REQUEST — List each line in which the string "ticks" appears.

DATASET CONTENT —
· · ·
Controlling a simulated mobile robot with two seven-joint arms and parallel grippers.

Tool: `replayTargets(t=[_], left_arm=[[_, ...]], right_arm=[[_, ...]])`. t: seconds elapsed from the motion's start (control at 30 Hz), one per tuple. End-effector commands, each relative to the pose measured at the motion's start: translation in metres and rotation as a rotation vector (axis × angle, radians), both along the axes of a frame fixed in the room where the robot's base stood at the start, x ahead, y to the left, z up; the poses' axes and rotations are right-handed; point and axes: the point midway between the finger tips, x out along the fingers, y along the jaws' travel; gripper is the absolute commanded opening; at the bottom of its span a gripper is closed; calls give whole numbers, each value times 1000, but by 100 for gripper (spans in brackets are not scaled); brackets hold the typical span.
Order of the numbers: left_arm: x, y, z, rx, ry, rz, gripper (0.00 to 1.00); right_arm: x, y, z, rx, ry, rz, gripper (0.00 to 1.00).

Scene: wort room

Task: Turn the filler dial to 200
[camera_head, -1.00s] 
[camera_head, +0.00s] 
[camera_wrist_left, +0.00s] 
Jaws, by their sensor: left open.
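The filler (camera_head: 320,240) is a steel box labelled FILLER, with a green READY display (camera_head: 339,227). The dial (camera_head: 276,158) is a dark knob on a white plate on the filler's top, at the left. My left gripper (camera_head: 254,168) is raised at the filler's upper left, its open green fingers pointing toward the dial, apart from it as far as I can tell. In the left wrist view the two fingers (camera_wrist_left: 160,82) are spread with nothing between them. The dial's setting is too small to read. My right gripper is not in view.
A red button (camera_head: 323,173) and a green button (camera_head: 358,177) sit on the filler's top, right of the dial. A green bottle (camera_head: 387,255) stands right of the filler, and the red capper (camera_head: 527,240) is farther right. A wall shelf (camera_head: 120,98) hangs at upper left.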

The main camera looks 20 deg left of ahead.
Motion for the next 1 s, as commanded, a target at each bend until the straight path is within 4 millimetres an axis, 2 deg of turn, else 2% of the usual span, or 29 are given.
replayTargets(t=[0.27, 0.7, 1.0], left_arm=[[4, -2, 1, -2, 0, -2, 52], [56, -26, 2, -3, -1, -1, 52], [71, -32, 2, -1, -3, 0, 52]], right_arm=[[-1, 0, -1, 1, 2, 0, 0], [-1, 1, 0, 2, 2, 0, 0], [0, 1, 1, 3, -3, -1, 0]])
· · ·
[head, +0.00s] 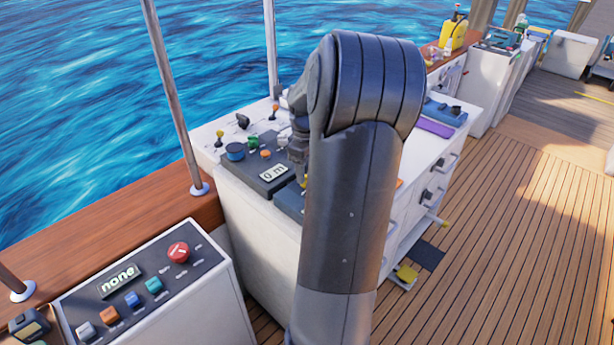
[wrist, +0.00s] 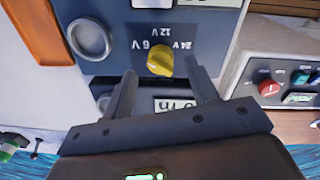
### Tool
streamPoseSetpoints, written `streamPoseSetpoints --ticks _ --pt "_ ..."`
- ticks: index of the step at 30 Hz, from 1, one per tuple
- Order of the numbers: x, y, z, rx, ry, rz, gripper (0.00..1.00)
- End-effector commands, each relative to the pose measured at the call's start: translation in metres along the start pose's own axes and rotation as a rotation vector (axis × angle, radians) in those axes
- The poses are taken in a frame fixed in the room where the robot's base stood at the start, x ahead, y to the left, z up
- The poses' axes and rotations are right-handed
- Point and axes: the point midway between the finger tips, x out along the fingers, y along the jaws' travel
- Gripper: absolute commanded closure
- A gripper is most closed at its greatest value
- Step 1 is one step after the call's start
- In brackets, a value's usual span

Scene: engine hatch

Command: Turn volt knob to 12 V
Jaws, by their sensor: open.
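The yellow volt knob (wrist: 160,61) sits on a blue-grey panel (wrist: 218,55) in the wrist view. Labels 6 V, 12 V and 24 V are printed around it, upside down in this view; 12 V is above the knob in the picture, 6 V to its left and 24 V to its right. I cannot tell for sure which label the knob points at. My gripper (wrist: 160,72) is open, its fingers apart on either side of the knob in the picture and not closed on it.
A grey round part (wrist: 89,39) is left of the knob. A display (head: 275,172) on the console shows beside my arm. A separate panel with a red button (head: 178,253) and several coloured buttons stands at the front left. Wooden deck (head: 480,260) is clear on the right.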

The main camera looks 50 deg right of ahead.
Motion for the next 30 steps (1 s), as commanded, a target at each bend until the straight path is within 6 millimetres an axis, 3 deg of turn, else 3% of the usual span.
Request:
· · ·
FINAL RESULT —
streamPoseSetpoints, written `streamPoseSetpoints --ticks _ --pt "_ ..."`
- ticks: index of the step at 30 Hz, from 1, one per tuple

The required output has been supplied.